At undergraduate and trainee level, the percentage of females entering the legal sector looks much more positive than it has done previously. Focus has switched to the partner and senior partner levels of top firms: while it becomes increasingly easier for women to gain university places and training contracts, the number of women making it to the top spots is disproportionately low.

With this in mind, Penelope Warne – who has always championed diversity and inclusion at CMS – is an inspiration to young female lawyers, and a refreshing thorn in the side of pessimistic partner level statistics. Her career, along with those of the burgeoning group of senior-level female solicitors, demonstrates that change is afoot at the top.

Brenda Hale, Baroness of Richmond
Brenda Hale, Baroness of Richmond is the first woman to preside over the Supreme Court of the United Kingdom, as well as the first woman to be admitted to it.
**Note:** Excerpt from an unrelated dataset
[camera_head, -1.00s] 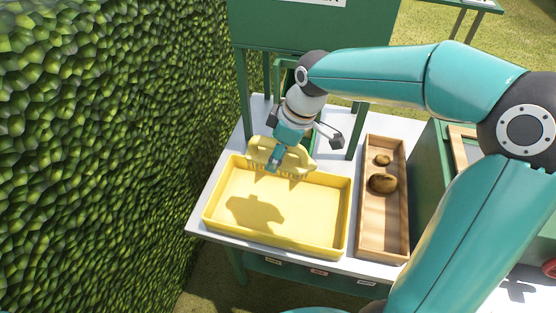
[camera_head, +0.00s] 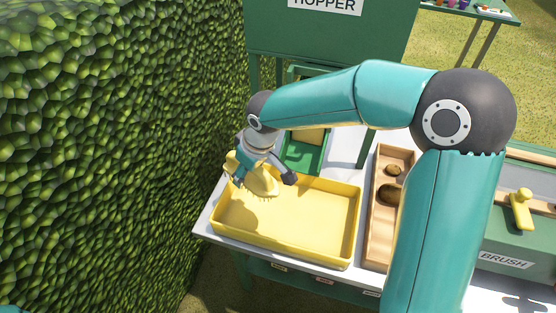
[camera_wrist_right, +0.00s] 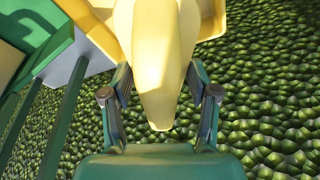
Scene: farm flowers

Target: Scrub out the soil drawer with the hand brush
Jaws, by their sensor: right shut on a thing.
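The yellow hand brush (camera_head: 258,181) is in my right gripper (camera_head: 240,168), over the back left corner of the soil drawer. Its pale bristles point down; I cannot tell whether they touch the drawer. In the right wrist view the yellow brush (camera_wrist_right: 158,60) fills the top middle, between the two fingers of the gripper (camera_wrist_right: 160,88). The soil drawer (camera_head: 284,255) is a shallow yellow tray on the white bench top. Its visible floor looks bare; the back left corner is hidden by the brush and gripper. My left gripper is not in view.
A wooden tray (camera_head: 379,246) with brown lumps stands right of the drawer. A green hopper (camera_head: 335,32) rises behind, with a green chute (camera_head: 305,158) below. A leafy hedge (camera_head: 100,150) stands close on the left.
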Before that, she was the only woman to be appointed a Law Lord within the House of Lords in 2004. Since then, Hale has tirelessly used her position in the senior judiciary to champion the rights of women and to advocate for their prominence in law. Baroness Hale has also enjoyed a rich academic career – when she became a judge at the high court of justice in 1994, she was the first to do so from a background of academic and public service.
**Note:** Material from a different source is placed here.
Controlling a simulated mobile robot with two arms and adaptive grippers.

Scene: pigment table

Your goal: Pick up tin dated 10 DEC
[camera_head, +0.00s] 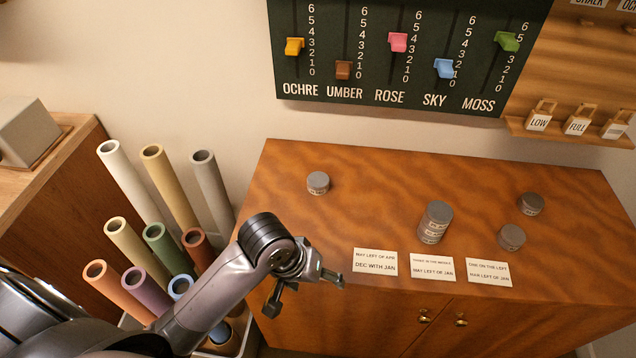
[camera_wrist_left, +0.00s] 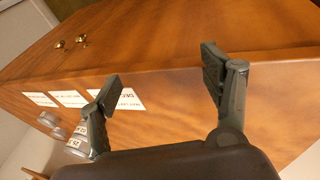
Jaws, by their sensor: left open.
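Several small grey tins with pale labels are on the wooden cabinet top; no date is legible, so I cannot tell which is 10 DEC. In the head view, one tin (camera_head: 318,183) stands alone at the left, a stack of tins (camera_head: 435,222) stands right of centre, and two single tins (camera_head: 512,237) and (camera_head: 530,204) are at the right. The left wrist view shows some tins (camera_wrist_left: 47,119) at its left edge, partly behind a finger. My left gripper (camera_head: 303,291) is open and empty by the cabinet's front-left edge, apart from the tins. My right gripper is out of view.
Three white cards (camera_head: 375,262) lie along the front edge of the cabinet top (camera_head: 380,200), one reading "DEC WITH JAN". Coloured tubes (camera_head: 125,245) stand in a bin at the left. A slider board (camera_head: 400,50) hangs behind. The top between the lone tin and the stack is clear.
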Baroness Hale has tirelessly drawn attention to the lack of diversity at the top of the judiciary, using her own experience as an example. Much of Hale’s earlier work is focused on women’s rights – in 1984 she co-authored the first survey of women’s working rights: "Women and the Law?" which unearthed key information about the role of women within working society. When she became a law lord in 2003, she created a coat of arms, with the motto Omina Feminae Aequissimae: “Women are equal to everything", and has called for all judges to be "committed to the principle of equality for all".

In a speech in 2013, Hale said: “In modern Britain’, declared my brother Sumption in his Bar Council Law Reform Lecture last November, ‘the fastest way to make enemies is to deliver a public lecture about judicial diversity.’ so, I must have made a lot of enemies since I first started delivering lectures about it around the turn of the century.” In the same speech, Hale spoke the “uncomfortable truth” that there are "so few women and BME judges, especially in the higher judiciary".
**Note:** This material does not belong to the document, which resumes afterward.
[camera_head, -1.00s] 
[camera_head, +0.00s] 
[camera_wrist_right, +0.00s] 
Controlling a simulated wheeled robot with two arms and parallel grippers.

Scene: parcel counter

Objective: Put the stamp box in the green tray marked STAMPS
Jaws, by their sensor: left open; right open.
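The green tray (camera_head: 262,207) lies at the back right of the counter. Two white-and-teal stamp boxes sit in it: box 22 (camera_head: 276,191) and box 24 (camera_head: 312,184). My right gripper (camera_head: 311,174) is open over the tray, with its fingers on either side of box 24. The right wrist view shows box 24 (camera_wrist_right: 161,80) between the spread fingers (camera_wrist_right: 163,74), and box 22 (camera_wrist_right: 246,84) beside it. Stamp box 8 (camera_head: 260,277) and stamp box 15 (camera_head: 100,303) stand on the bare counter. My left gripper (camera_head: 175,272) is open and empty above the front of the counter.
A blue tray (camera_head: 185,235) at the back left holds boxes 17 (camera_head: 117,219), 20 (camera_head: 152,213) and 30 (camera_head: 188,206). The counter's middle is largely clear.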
Doreen Lawrence, Baroness of Clarendon
Doreen Lawrence found herself embroiled in the corruption and prejudice of an unforgiving justice system in 1993, when her son, Stephen, was murdered in a racist attack. Baroness Lawrence and her ex-husband, Neville, questioned the conduct of the police who investigated Stephen’s murder, identifying racist behaviour patterns and lapses in professionalism. Prior to her son's murder, Baroness Lawrence never intended to challenge the British justice system – indeed, as a grieving mother, she should never have had to – yet her campaign for a judicial inquiry would eventually bring about results, with the Metropolitan Police deemed “institutionally racist" in a judicial inquiry. 

Baroness Lawrence’s work in bringing about police reform has been recognised across the country, in particular when she was appointed OBE in 2003 and Life Peer in 2013. She founded the Stephen Lawrence Charitable Trust, continuing to campaign on behalf of her son and also to end race crime, whilst working with the Home Office and the Police Service as well as serving as a leading figure in a number of human rights charities.

Baroness Lawrence was failed by the Metropolitan Police, and refused to accept that anyone else should be discriminated against by a service that should be in place to protect them. Her role as a campaigner and challenger to institutionalised racism has allowed for the law to function with more transparency, and for entrenched racism to be exposed and combatted.

Dame Rose Heilbron 
Dame Rose Heilbron entered the legal sector at a time when it was dominated by men and governed by sexist ideals. She was educated at Liverpool University, where she achieved a first-class degree, and won a scholarship to Gray’s Inn – the first woman to do so. She would be revered in Liverpool, her hometown, where she successfully defended some of the most notorious criminals of the city, including the gangster George Kelly – in representing Kelly, Dame Heilbron became the first woman to lead a murder case. At 34 years old, Dame Heilbron was appointed to the King’s council, defying those critics who attributed her success as a barrister to the absence of male lawyers due to war.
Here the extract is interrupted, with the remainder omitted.